- **What to produce**: Leaving the pictures aside, transcribe every line below exactly.

- **Material**:
(begin)

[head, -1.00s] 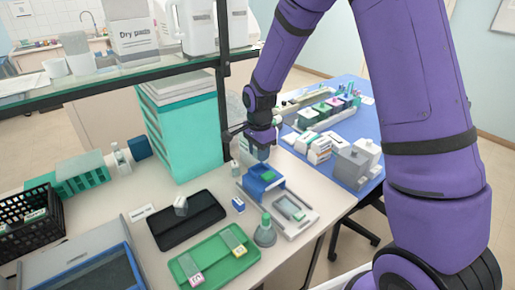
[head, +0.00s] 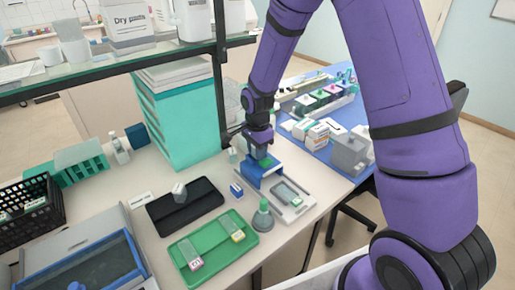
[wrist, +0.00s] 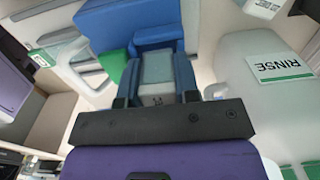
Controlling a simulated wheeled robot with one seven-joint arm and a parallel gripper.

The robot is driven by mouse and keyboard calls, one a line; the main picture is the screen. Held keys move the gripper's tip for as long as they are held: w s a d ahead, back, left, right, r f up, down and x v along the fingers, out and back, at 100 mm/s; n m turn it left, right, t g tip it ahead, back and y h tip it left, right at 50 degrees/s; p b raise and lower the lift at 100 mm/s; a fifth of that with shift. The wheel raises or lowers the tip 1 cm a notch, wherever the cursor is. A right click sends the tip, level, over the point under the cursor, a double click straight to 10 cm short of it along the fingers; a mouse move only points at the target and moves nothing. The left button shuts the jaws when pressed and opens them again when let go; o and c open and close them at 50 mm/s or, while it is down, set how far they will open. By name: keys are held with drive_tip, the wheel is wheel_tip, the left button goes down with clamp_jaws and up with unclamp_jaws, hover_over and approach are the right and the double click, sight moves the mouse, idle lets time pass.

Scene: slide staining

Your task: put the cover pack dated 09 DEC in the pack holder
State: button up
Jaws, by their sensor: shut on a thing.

(end)

- **Response to this task**:
[head, -1.00s] 
[head, +0.00s] 
[wrist, +0.00s] 
Controlling a simulated wheeled robot with one seven-joint arm and a parallel gripper.

The robot is driven by mouse and keyboard calls, one a line; the main picture is the screen. Held keys move the gripper's tip for as long as they are held: w s a d ahead, back, left, right, r f up, down and x v along the fingers, out and back, at 100 mm/s; n m turn it left, right, t g tip it ahead, back and y h tip it left, right at 50 degrees/s; p b raise and lower the lift at 100 mm/s; a fifth of that with shift. The wheel raises or lowers the tip 1 cm a notch, wherever the cursor is. A right click sends the tip, level, over the point under the cursor, a double click straight to 10 cm short of it along the fingers; a mouse move only points at the target and moves nothing. The left button shuts the jaws when pressed and opens them again when let go; o and c open and close them at 50 mm/s or, while it is down, set how far they will open. By name: keys are held with drive_tip, the wheel is wheel_tip, the left button goes down with clamp_jaws and up with unclamp_jaws, hover_over and approach are the right and the double click, sight moves the mouse, idle lets time pass.

Scene: slide staining

Your task: put the cover pack dated 09 DEC in the pack holder
State: button up
Jaws, by their sensor: shut on a thing.

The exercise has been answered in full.